RBOB gasoline futures again were the day's biggest percentage loser in the oil complex, dropping more than 6 percent, while heating oil futures fell more than 4 percent.

On the New York Mercantile Exchange, September crude CLU1 fell $5.30 or 5.77 percent, to settle at $86.63 a barrel, having traded from $86.04 to $92.59.

CBOT-SOYBEANS-Soybean futures on the Chicago Board of Trade fell nearly 2 percent, their biggest decline since June 30, following a broad sell-off in commodity and equity markets as worries about the U.S. economy and European debt escalated. .N

Front-month August soybean futures Sc1 dipped to $13.34 a bushel, the lowest level on continuous charts since July 7.

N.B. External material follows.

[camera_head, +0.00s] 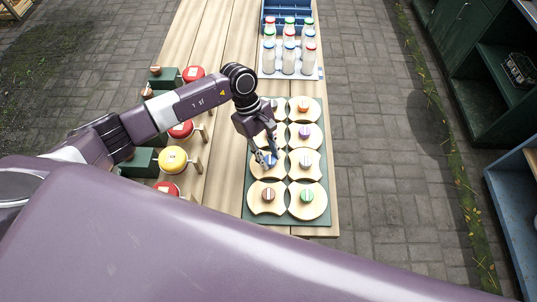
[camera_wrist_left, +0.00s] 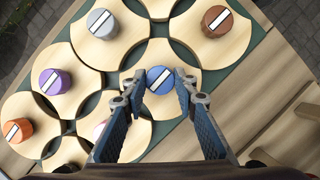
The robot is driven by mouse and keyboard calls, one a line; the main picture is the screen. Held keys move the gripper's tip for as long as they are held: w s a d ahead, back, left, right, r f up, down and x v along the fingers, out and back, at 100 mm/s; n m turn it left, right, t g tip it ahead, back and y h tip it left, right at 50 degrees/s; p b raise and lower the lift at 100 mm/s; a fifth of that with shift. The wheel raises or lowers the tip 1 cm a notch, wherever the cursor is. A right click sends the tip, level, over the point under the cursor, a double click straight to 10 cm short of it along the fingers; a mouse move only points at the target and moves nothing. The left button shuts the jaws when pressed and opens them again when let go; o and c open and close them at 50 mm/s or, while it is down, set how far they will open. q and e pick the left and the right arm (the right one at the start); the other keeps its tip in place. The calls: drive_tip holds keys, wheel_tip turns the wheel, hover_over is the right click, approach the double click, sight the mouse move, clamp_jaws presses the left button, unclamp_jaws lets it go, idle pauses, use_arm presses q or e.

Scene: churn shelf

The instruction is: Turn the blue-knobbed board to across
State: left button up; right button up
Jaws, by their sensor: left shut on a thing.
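The blue knob (camera_wrist_left: 159,79) has a white stripe and stands on a round pale wooden board (camera_wrist_left: 160,112) with scooped-out edges. In the wrist view the stripe slants from lower left to upper right. My left gripper (camera_head: 265,160) is over this board in the left column of the board set. In the wrist view the fingertips (camera_wrist_left: 159,86) are on both sides of the blue knob and shut on it. In the head view the gripper hides part of the knob and board. My right gripper is not in view.
Neighbouring boards have brown (camera_head: 268,195), green (camera_head: 306,196), grey (camera_head: 305,161), purple (camera_head: 304,131) and orange (camera_head: 303,107) knobs, on a dark green base (camera_head: 286,227). Capped bottles (camera_head: 289,60) stand behind. Churns with red and yellow lids (camera_head: 172,160) are at the left, under my arm.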

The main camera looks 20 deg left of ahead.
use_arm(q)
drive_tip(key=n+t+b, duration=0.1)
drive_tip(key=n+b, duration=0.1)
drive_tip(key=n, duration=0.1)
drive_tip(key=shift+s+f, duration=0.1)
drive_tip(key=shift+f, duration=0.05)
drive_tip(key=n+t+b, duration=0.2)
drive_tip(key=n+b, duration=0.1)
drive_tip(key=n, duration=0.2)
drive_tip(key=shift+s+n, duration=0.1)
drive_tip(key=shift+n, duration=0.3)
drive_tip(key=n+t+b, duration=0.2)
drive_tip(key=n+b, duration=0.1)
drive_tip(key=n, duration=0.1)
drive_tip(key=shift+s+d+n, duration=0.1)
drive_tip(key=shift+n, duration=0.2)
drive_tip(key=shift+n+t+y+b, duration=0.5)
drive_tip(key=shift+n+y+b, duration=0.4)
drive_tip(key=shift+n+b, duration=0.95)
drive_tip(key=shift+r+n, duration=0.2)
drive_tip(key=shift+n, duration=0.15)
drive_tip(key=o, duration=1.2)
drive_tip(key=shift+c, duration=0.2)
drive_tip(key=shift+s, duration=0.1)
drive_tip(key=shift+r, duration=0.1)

FCPO-JAKARTA, Aug 4 (Reuters) - Malaysian palm oil futures closed 1.1 percent lower on Thursday, tracking comparable vegetable oils lower on persistent global economic jitters and crude prices that flirted with one-month lows.

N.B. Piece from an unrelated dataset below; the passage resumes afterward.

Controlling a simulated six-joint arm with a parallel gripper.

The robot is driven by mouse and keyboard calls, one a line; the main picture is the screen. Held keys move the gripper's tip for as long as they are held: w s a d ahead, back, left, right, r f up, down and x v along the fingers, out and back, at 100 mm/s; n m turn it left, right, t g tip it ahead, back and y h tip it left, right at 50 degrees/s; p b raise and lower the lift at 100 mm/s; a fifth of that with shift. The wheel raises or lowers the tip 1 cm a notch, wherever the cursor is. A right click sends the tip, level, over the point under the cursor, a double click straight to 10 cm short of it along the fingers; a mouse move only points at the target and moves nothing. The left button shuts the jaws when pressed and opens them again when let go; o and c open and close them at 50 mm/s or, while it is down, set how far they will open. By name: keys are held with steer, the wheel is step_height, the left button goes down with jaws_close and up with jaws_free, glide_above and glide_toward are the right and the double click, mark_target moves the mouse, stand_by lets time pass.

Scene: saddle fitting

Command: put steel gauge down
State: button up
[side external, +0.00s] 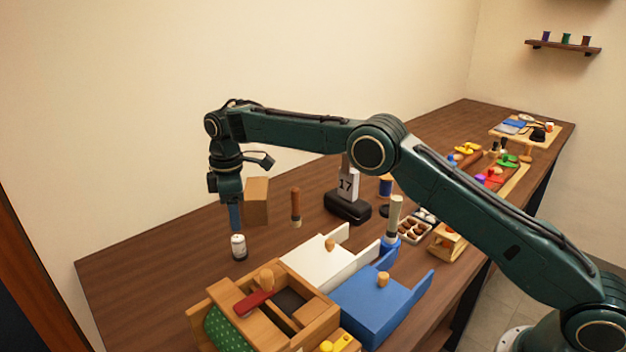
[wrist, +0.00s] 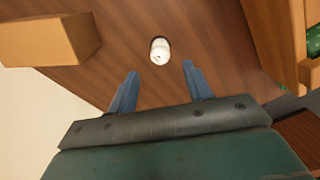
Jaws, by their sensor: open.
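A small white and grey cylinder (side external: 238,247) with dark marks stands upright on the wooden table, near the left side. It seems to be the steel gauge, but I cannot tell for sure. It also shows in the wrist view (wrist: 160,51), beyond the fingertips and roughly centred between them. My gripper (side external: 235,229) points down just above the cylinder. In the wrist view my gripper (wrist: 159,70) has its two blue fingers wide apart with nothing between them.
A tan block (side external: 256,201) stands just right of my gripper. A wooden-handled tool (side external: 296,207) stands upright farther right. A wooden box (side external: 262,310) and white (side external: 318,262) and blue (side external: 372,305) trays fill the front. A calendar stand (side external: 347,205) is behind. The table's left part is clear.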

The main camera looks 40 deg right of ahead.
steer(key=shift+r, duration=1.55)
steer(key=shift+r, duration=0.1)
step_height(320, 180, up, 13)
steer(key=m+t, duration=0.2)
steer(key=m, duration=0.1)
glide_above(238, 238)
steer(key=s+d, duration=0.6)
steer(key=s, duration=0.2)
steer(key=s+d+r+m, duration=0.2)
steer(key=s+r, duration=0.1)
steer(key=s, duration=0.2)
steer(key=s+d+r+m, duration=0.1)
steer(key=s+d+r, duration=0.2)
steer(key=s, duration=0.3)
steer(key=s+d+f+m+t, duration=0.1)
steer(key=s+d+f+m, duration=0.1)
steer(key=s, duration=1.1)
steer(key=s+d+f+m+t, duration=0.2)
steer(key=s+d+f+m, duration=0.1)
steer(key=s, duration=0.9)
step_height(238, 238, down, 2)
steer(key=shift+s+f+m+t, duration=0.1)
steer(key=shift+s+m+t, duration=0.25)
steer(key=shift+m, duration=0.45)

The benchmark October contract KPOc3 on the Bursa Malaysia Derivatives Exchange ended at 3,101 ringgit ($1,043) per tonne, but off an earlier low of 3,100 ringgit.

Traded volumes for the contract were 10,163 lots of 25 tonnes each, compared to 9,607 lots on Wednesday.

REGIONAL EQUITIES-BANGKOK, Aug 4 (Reuters) - Stocks in Singapore, Indonesia and Thailand dropped on Thursday and investors sold recent gainers such as banks as worries about global growth lingered, while quarterly results generally failed to spur much buying interest.

Other markets also erased most of their early gains but Malaysia .KLSE and the Philippines .PSI still ended slightly higher and Vietnam .VNI climbed 1.2 percent, helped by a report the central bank would try to get borrowing costs down for industry.

In Singapore, Oversea-Chinese Banking Corp OCBC.SI fell 2 percent. Singapore's second-biggest lender missed forecasts for its April-June quarterly profit as staff costs and bad debt charges jumped, partially offsetting strong income from loan growth.